Risk Management by Edward Fong

 


Risk management is a continuous process, it's important to be aware that risks are always changing, new ones can appear and old ones can disappear, for that reason, it's crucial to have an ongoing risk management plan in place. It's also important to note that risk management is not only important for avoiding negative outcomes, but it also helps organizations to identify new opportunities and to make better-informed decisions.

Risk-to-reward ratio (R:R) and win-loss rate are two key risk management rules I use in my trading career. R:R is a measure that compares the potential gain and potential loss of a trade or investment, while win-loss rate is the proportion of winning trades or investments compared to losing ones.

When evaluating the performance of a trading or investment strategy, it's important to consider both R:R and win-loss rate. A high risk-to-reward ratio, for example 2:1 or greater, means that there is a greater potential profit compared to potential loss. This generally increases the probability of a profitable outcome. However, a high risk-to-reward ratio alone doesn't guarantee profitability.

On the other hand, a high win-loss rate means that a greater proportion of trades or investments are profitable. However, a high win-loss rate alone doesn't guarantee profitability either.
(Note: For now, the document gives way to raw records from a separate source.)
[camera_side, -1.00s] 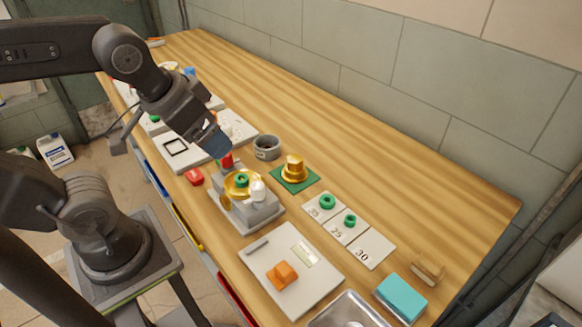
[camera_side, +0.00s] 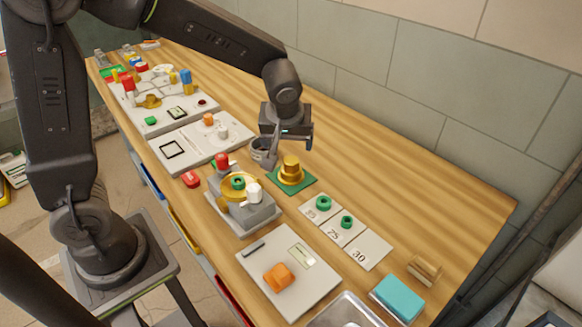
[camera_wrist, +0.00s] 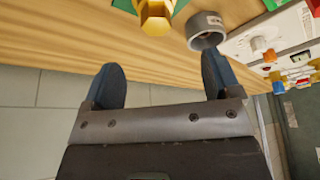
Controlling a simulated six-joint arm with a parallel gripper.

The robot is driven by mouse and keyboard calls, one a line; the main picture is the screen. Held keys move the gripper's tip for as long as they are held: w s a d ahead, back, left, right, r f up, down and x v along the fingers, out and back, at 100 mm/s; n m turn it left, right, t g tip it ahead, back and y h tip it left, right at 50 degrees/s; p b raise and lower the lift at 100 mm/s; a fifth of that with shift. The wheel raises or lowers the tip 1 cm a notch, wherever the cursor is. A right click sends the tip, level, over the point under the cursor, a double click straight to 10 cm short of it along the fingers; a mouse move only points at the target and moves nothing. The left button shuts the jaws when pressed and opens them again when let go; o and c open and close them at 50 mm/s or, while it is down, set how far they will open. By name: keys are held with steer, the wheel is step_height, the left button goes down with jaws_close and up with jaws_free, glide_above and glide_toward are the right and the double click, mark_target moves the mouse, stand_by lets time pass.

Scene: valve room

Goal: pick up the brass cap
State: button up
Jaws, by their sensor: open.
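A stepped gold-coloured piece, which looks like the brass cap (camera_side: 290,171), stands upright on a green square mat (camera_side: 306,185) near the middle of the bench. In the wrist view the cap (camera_wrist: 156,17) is cut off by the top edge, beyond the fingertips and roughly between them. My gripper (camera_side: 290,143) points down, above and slightly behind the cap. In the wrist view my gripper (camera_wrist: 162,78) has its two blue-grey fingers wide apart, with nothing between them. It is not touching the cap.
A grey round cup (camera_side: 258,156) stands just left of the mat, partly hidden by a finger; it also shows in the wrist view (camera_wrist: 205,32). A grey valve fixture (camera_side: 250,213) is in front. Numbered cards (camera_side: 364,251) lie to the right. The bench behind is bare up to the wall.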

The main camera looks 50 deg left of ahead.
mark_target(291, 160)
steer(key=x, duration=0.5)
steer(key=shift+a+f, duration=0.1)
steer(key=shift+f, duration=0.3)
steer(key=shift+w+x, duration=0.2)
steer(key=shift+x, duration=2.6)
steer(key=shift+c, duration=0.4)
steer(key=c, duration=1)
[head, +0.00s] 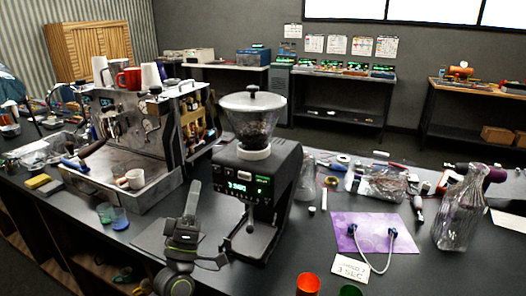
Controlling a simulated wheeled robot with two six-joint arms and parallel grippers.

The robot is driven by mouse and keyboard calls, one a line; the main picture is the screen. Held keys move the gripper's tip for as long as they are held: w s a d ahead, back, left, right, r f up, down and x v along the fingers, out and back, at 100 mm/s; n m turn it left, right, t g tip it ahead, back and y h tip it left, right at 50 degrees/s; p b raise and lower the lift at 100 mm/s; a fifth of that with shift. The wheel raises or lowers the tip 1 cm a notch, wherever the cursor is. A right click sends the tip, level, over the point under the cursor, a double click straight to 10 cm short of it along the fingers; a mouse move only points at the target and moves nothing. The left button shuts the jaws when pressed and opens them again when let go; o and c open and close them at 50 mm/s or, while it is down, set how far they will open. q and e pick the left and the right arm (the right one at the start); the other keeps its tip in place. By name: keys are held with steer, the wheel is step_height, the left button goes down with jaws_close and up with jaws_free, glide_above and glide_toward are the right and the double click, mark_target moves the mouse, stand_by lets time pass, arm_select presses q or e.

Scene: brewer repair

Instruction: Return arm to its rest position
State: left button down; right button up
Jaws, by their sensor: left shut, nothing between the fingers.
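My left arm comes in from the bottom of the head view, and its left gripper (194,188) points up and away over the dark counter (300,215). The gripper is shut with nothing held. It is in front of the espresso machine (115,125), to its right, and left of the black coffee grinder (258,190), which has a clear hopper of dark beans and a lit green display. I cannot tell the exact gap between the gripper and the grinder. My right gripper is not in view.
A white cup (133,179) is on the machine's tray. Blue (119,218) and green (105,212) small cups stand left of my arm. A purple mat (375,232), a glass bottle (460,210) and an orange cup (307,285) are to the right. Benches stand behind.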

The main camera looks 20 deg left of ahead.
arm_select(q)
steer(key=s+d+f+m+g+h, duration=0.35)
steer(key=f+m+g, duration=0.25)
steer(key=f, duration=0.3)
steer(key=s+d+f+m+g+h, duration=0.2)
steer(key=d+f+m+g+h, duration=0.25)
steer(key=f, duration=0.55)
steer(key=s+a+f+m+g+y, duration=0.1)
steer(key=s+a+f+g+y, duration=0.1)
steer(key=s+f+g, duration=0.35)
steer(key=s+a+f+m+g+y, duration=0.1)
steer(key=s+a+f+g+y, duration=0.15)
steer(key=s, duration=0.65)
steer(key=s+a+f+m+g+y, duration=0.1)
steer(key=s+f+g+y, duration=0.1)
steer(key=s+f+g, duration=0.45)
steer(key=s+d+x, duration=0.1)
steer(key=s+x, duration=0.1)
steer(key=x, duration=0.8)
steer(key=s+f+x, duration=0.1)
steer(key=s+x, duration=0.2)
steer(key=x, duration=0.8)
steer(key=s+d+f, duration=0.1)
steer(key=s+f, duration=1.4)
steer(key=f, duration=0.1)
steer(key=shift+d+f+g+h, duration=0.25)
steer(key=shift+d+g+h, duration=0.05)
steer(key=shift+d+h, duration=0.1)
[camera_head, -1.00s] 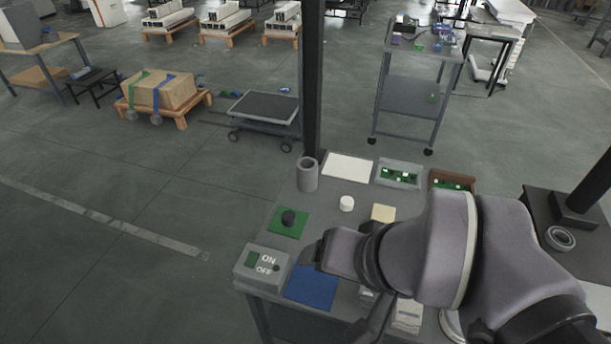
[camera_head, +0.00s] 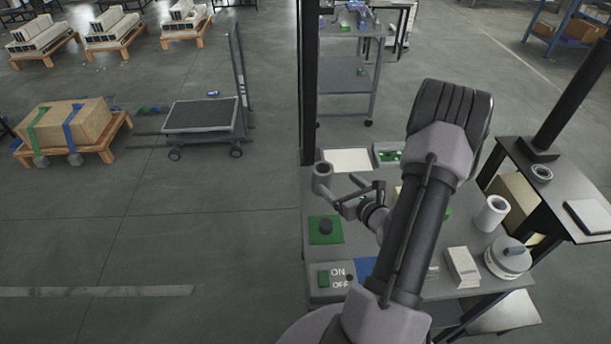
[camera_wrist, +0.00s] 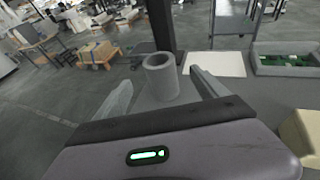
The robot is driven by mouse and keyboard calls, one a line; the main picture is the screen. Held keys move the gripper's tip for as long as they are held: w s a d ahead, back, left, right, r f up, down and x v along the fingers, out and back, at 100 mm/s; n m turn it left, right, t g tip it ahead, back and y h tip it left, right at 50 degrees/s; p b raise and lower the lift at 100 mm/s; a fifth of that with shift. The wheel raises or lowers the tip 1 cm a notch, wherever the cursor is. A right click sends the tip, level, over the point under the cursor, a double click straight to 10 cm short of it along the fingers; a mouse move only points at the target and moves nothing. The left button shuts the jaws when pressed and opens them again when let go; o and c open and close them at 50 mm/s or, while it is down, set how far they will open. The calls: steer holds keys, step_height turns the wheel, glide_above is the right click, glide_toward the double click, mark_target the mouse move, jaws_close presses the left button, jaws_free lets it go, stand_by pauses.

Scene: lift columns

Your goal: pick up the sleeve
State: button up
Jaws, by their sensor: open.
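The sleeve (camera_head: 322,174) is a grey, upright hollow cylinder at the back left corner of the workbench, next to the dark post. In the wrist view the sleeve (camera_wrist: 162,80) stands upright with its open top showing, between the lines of my two fingers. My gripper (camera_head: 342,188) is open and empty, its fingers pointing at the sleeve from the right and front. The sleeve appears just beyond the fingertips; I cannot tell whether either finger touches it.
A dark post (camera_head: 309,80) rises behind the sleeve. A white sheet (camera_head: 347,161) and a bin of green boards (camera_head: 387,154) lie to its right. A green pad with a black knob (camera_head: 326,228) and an ON/OFF box (camera_head: 332,281) are in front. A white roll (camera_head: 490,213) stands farther right.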

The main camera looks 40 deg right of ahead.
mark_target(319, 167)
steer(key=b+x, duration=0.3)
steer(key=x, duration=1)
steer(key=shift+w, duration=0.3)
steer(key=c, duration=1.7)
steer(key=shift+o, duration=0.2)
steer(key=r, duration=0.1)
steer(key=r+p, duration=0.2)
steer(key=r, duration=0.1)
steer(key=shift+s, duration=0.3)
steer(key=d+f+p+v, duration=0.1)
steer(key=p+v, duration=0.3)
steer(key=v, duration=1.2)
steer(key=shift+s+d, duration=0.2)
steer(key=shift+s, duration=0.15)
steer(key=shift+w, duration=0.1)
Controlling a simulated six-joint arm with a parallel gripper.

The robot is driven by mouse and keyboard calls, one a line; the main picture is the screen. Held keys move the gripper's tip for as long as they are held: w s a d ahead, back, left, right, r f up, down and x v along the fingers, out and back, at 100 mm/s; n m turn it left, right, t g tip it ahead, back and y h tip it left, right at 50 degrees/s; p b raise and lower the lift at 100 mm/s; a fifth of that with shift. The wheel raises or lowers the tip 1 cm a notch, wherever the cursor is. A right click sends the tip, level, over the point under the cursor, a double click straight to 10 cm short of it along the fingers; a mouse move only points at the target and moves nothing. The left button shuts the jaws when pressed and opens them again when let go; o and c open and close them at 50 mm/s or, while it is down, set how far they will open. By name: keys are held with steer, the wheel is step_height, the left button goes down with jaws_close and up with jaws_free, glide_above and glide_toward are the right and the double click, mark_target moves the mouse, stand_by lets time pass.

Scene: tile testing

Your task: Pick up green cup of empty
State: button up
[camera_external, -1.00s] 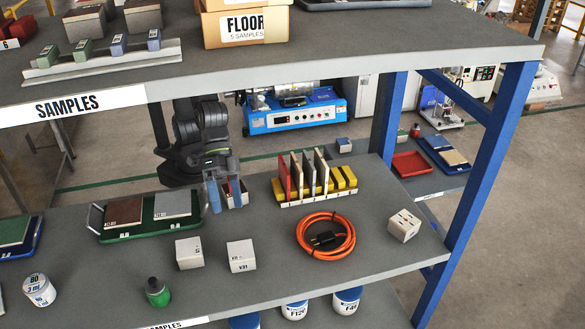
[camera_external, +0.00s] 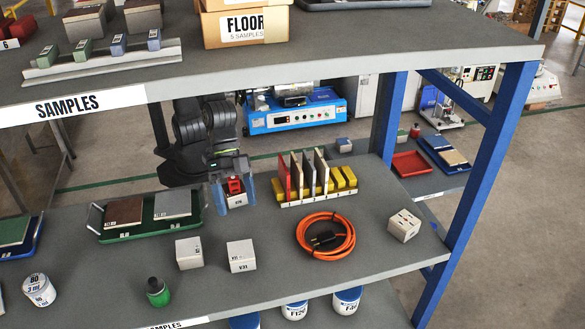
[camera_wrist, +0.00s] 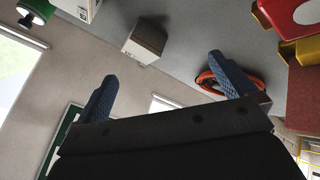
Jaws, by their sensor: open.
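A small green container with a dark cap (camera_external: 158,293), the only thing like a green cup, stands upright near the front edge of the middle shelf. In the wrist view a green and white thing with a dark part (camera_wrist: 35,10) is cut off at the top left; I cannot tell if it is the same one. My gripper (camera_external: 234,194) is open, with blue fingers pointing down at the back of the shelf, far behind and right of the green container. A red piece in a white box (camera_external: 236,199) shows between the fingers; I cannot tell whether they touch it. The container's inside is hidden.
Two white boxes (camera_external: 241,256) stand between my gripper and the shelf front. A green tray (camera_external: 130,236) with sample tiles lies left, a yellow rack (camera_external: 316,195) right, and a coiled orange cable (camera_external: 325,235) front right.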

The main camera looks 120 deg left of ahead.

A trader or investor with a high win-loss rate but a low risk-to-reward ratio may still not be profitable overall.

In order to get a complete picture of the performance and profitability of a trading or investment strategy, it's important to consider both R:R and win-loss rate together. A strategy with a high risk-to-reward ratio and a high win-loss rate is more likely to be profitable in the long-term, while a strategy with a low risk-to-reward ratio and a low win-loss rate may not be as successful.

It's also important to keep in mind that the markets are constantly changing, so it's important to continually monitor and adjust your strategy to adapt to changing market conditions. This includes regularly reviewing and updating risk assessments, monitoring key risk indicators, and conducting regular audits and reviews.

In summary, both R:R and win-loss rate are important considerations in risk management and trading, and they should be used together to evaluate the overall performance and profitability of a strategy. By considering both R:R and win-loss rate, traders and investors can make more informed decisions and increase the chances of achieving their financial goals.